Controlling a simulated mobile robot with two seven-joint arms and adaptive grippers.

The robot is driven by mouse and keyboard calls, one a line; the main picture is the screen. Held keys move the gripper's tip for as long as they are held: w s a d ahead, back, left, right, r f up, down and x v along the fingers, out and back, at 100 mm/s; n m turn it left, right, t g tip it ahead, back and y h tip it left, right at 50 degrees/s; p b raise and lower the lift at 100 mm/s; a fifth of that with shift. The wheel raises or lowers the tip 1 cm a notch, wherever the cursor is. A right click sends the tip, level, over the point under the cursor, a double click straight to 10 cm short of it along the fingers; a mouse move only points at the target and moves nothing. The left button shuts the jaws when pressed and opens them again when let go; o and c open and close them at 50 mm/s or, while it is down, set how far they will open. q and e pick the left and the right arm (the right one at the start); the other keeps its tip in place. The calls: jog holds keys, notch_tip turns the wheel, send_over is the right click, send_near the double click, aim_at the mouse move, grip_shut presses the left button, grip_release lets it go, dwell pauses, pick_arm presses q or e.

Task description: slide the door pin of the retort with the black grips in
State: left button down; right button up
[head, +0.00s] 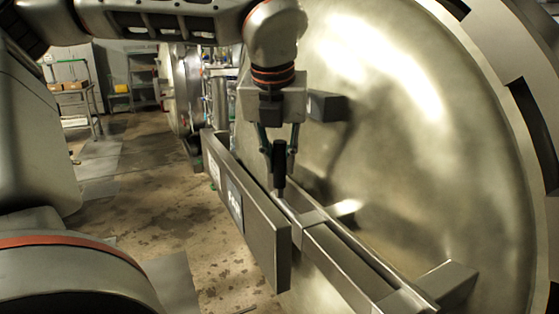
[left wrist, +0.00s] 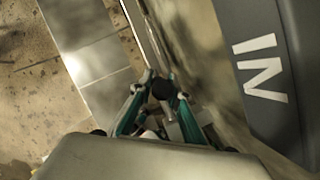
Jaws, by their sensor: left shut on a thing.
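The retort door (head: 400,130) is a large round metal face that fills the right of the head view. A metal bar assembly (head: 330,248) runs across its front. A black grip (head: 279,165) stands upright on a metal stem at this bar. My left gripper (head: 279,150) comes down from above and is shut on the black grip. In the left wrist view the dark grip top (left wrist: 164,90) sits between the fingers. A dark block (left wrist: 262,80) there bears the letters IN. The pin's far end cannot be made out. My right gripper is not in view.
A flat metal plate (head: 262,235) with a white label stands in front of the bar. A second retort (head: 182,85), shelves and a cart with boxes (head: 70,88) stand at the back left. The wet floor (head: 130,185) between is clear.

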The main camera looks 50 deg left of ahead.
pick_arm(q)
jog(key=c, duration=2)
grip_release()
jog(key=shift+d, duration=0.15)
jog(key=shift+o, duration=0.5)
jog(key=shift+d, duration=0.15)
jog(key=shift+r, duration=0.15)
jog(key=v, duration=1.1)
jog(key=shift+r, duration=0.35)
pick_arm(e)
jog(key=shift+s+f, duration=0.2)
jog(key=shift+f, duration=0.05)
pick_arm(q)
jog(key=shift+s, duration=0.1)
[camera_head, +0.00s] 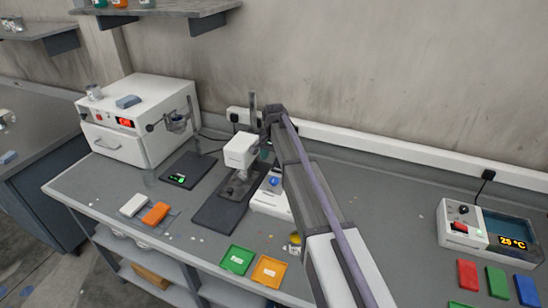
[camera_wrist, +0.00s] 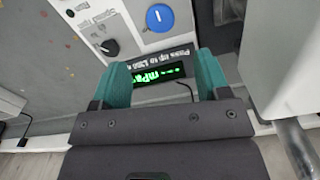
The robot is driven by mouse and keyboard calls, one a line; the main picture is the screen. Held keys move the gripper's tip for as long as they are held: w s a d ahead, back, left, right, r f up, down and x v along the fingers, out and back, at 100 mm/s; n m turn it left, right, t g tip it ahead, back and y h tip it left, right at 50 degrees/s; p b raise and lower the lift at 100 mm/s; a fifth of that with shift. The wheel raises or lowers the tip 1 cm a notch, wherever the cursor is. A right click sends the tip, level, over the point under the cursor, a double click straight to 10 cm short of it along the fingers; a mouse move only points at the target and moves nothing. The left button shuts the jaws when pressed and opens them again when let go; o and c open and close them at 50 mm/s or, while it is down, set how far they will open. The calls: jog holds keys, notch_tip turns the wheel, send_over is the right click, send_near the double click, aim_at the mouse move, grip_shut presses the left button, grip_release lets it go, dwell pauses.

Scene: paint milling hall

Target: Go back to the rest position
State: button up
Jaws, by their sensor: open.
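My gripper (camera_wrist: 162,76) shows in the wrist view with its two teal fingers apart and nothing between them. It is in front of a white instrument panel (camera_wrist: 135,25) with a blue round button, a black knob and a green lit display (camera_wrist: 160,80). In the head view my arm reaches from the lower right up over the bench, and a bit of teal finger (camera_head: 264,154) shows beside the white stirrer head (camera_head: 241,150). The rest of the gripper is hidden there. The white box with a blue button (camera_head: 272,195) sits just below it, partly behind my arm.
The grey bench (camera_head: 390,215) is fairly clear right of my arm. A white oven (camera_head: 140,120) stands left, a water bath reading 25 °C (camera_head: 465,225) right. Green (camera_head: 237,260) and orange (camera_head: 269,271) trays lie near the front edge. A shelf (camera_head: 175,8) hangs above.

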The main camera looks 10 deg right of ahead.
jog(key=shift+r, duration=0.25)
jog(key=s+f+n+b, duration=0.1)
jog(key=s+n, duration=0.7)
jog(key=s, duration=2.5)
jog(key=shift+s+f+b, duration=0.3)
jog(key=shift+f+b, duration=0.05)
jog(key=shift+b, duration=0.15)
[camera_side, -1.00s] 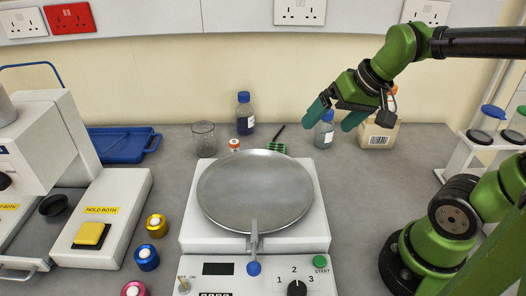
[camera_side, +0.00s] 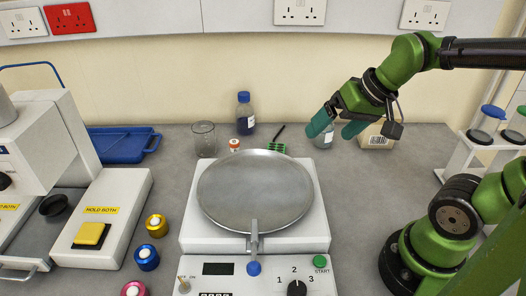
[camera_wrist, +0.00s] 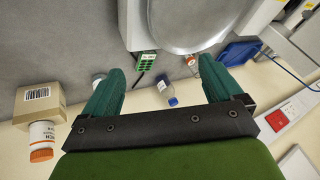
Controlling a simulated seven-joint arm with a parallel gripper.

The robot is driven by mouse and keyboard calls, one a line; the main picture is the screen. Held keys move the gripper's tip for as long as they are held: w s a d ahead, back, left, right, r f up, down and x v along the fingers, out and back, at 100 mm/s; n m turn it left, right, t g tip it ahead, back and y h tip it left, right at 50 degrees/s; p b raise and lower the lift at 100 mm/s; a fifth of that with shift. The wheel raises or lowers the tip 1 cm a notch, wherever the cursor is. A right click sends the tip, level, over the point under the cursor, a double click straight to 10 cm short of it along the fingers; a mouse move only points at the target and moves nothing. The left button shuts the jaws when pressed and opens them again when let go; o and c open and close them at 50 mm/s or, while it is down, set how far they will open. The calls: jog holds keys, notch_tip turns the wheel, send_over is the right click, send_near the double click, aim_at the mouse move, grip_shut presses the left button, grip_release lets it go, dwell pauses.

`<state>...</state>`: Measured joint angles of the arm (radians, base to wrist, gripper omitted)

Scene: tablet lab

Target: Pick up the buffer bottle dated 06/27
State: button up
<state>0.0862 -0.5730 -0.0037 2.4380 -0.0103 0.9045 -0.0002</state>
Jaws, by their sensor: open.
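Two buffer bottles stand at the back of the bench; I cannot read a date on either. One, blue-capped with dark purple liquid (camera_side: 245,118), is fully visible; it also shows between my fingers in the wrist view (camera_wrist: 166,91), farther off. The other, a clear bottle with a white label (camera_side: 324,140), is mostly hidden by my fingers in the side view; a small part shows beside my left finger in the wrist view (camera_wrist: 97,78). My gripper (camera_side: 335,128) is open and empty, at that bottle's upper part; I cannot tell whether it touches.
A cardboard box (camera_side: 378,138) stands right of the clear bottle; an orange-capped container (camera_wrist: 42,142) is by it in the wrist view. A green rack (camera_side: 276,148), small vial (camera_side: 234,145), beaker (camera_side: 203,138) and balance with a wide pan (camera_side: 225,195) are nearby.

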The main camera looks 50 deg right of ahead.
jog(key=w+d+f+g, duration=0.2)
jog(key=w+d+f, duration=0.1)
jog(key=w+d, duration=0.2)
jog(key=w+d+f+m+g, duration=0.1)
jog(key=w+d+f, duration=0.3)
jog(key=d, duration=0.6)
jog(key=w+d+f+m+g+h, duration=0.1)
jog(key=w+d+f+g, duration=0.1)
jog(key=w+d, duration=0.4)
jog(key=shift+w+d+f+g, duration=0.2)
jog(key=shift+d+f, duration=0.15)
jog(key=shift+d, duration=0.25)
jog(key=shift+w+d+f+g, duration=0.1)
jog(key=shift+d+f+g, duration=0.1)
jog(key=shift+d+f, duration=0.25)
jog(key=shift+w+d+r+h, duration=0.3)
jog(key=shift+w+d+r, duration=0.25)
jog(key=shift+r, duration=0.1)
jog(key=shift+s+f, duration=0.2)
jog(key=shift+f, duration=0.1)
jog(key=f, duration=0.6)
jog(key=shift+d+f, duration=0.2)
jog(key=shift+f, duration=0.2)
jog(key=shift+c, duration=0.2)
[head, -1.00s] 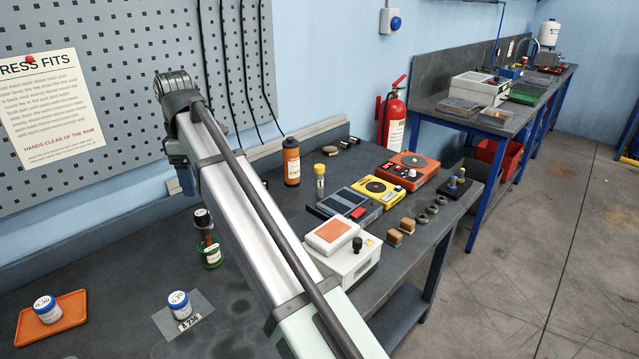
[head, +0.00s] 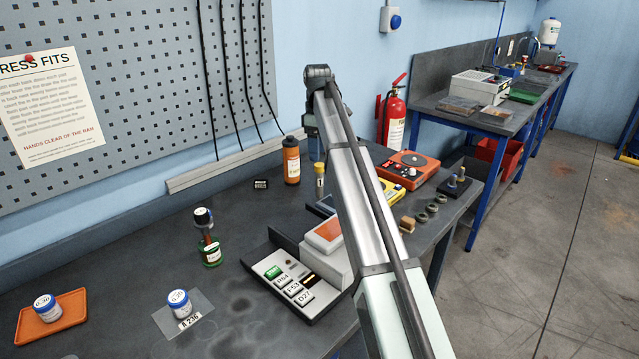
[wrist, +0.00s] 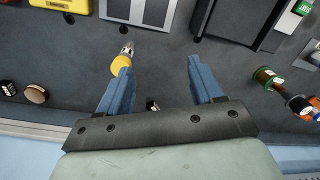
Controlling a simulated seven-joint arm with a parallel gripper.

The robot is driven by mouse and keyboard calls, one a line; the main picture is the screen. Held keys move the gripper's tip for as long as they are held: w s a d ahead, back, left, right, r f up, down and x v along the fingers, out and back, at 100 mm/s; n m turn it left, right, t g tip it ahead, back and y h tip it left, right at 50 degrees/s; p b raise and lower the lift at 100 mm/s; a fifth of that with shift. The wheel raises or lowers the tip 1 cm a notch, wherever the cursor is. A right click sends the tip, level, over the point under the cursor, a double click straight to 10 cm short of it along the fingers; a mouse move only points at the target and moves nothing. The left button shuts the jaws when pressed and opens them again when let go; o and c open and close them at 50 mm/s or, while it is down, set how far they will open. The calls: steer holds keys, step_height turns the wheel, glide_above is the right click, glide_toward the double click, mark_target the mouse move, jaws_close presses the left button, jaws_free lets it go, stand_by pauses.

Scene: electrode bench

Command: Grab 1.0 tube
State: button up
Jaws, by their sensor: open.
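A slim tube with a yellow cap (head: 319,181) stands on the bench in the head view, close to the left of my arm. It also shows in the wrist view as a yellow-capped tube (wrist: 119,64), beside the tip of the left finger, which partly overlaps it. No marking on it can be read. My gripper (wrist: 160,68) is open and empty; the tube is near the left finger, not centred between the fingers.
An amber bottle (head: 291,162) stands behind the tube. The bench between the green bottle and amber bottle is mostly clear.

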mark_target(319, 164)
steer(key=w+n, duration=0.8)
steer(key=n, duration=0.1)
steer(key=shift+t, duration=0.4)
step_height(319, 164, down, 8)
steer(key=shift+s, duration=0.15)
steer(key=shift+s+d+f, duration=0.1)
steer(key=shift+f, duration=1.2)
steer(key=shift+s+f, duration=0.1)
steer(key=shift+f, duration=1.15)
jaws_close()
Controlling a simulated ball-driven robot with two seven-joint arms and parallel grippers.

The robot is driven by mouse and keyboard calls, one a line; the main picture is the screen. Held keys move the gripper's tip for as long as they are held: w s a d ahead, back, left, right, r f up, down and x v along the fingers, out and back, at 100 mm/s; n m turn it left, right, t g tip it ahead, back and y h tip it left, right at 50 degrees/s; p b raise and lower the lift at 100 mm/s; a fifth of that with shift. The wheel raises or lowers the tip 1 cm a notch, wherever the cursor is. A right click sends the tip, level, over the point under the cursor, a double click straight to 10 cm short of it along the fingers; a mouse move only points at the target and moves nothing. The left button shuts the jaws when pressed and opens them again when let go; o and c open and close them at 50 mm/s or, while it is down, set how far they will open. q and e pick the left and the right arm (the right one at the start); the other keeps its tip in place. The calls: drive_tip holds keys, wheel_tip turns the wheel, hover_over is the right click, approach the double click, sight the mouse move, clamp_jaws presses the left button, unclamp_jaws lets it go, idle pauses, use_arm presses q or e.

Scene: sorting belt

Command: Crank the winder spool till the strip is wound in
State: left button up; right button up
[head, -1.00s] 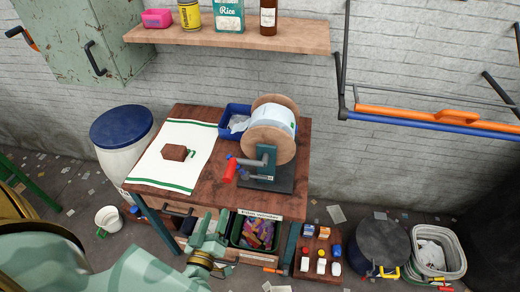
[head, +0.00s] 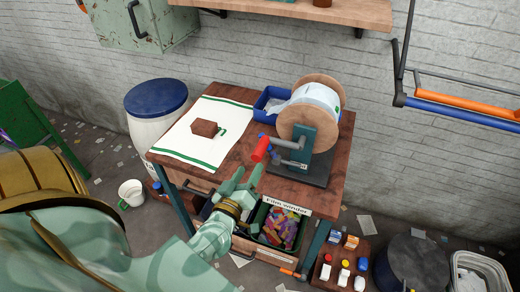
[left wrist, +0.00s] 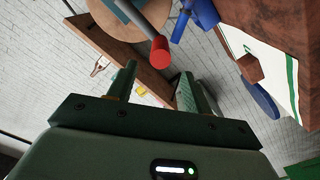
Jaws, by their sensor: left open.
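The winder stands at the right of the wooden table. Its spool (head: 308,104) has wooden flanges and is wrapped with pale strip (head: 312,97), part of which leads left into a blue bin (head: 268,100). The crank's red handle (head: 261,149) points out toward the front left; it also shows in the left wrist view (left wrist: 160,50). My left gripper (head: 246,180) is open and empty, in front of the table edge and just below the red handle, apart from it. In the left wrist view the handle lies beyond the fingertips (left wrist: 158,82). My right gripper is out of view.
A brown block (head: 205,128) lies on a white cloth (head: 208,145) at the table's left. A crate of colourful wrappers (head: 283,226) sits under the front edge. A blue-lidded barrel (head: 157,99) stands left. Bottles on a low board (head: 340,262) stand at the lower right.

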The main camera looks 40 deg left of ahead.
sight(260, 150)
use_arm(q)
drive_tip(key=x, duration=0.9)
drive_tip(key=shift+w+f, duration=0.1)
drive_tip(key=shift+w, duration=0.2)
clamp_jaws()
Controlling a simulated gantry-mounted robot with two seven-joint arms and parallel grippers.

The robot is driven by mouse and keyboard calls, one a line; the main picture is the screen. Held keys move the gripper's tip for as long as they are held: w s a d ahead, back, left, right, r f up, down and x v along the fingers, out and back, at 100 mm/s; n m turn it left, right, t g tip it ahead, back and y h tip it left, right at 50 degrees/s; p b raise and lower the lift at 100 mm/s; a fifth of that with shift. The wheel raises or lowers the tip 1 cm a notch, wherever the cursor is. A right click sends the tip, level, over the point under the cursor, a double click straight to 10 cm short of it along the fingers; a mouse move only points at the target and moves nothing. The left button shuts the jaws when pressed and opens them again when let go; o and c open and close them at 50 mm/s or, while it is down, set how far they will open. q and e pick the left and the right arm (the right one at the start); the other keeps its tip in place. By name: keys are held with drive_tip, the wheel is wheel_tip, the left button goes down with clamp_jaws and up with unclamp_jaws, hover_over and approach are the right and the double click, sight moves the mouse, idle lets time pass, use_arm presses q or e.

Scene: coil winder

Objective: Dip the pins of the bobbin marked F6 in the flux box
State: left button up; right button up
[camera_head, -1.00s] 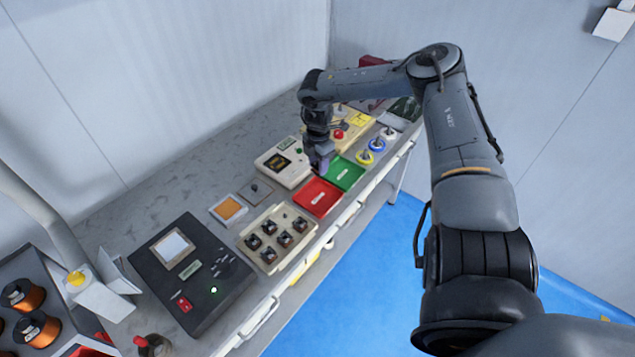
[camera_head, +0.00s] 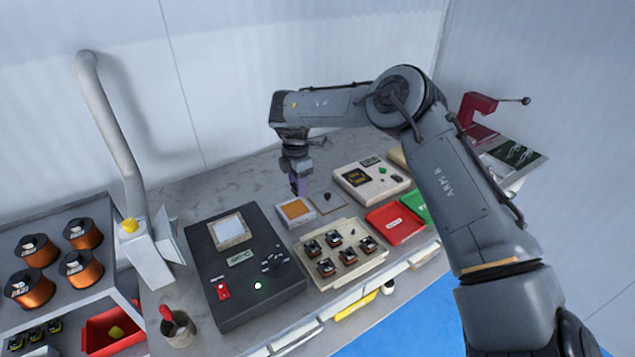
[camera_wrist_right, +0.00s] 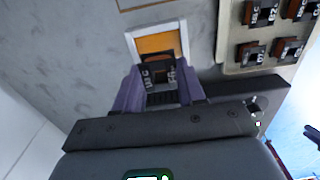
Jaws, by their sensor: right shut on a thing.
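The flux box (camera_head: 296,210) is a small pale-rimmed box with an orange inside, lying on the bench. In the right wrist view the flux box (camera_wrist_right: 158,43) lies just beyond my fingertips. My right gripper (camera_head: 299,188) points down over the back of it. In the wrist view my right gripper (camera_wrist_right: 160,85) is shut on a dark bobbin (camera_wrist_right: 158,70) with brown parts and white marks, which I cannot read surely. The bobbin overlaps the box's near part; its pins are hidden, and I cannot tell whether they touch the flux. My left gripper is out of view.
A cream tray (camera_head: 345,280) with several bobbins stands right of the box. A black machine (camera_head: 245,300) stands to the left. A flat square plate (camera_head: 327,203), a cream meter (camera_head: 371,182) and a red tray (camera_head: 394,224) lie to the right. The bench behind is clear.

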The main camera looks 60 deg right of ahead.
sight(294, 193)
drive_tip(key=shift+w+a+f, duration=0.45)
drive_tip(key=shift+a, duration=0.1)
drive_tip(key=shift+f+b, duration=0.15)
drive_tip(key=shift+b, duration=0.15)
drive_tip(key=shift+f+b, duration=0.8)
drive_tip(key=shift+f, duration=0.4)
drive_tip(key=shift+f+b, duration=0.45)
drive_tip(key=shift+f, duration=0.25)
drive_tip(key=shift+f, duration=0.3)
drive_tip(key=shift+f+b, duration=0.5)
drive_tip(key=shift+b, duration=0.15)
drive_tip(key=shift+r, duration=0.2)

============

* **Given problem**: Each line that has the word "Scene" should be copied.

* **Correct result**:
Scene: paint milling hall
Scene: tablet lab
Scene: electrode bench
Scene: sorting belt
Scene: coil winder

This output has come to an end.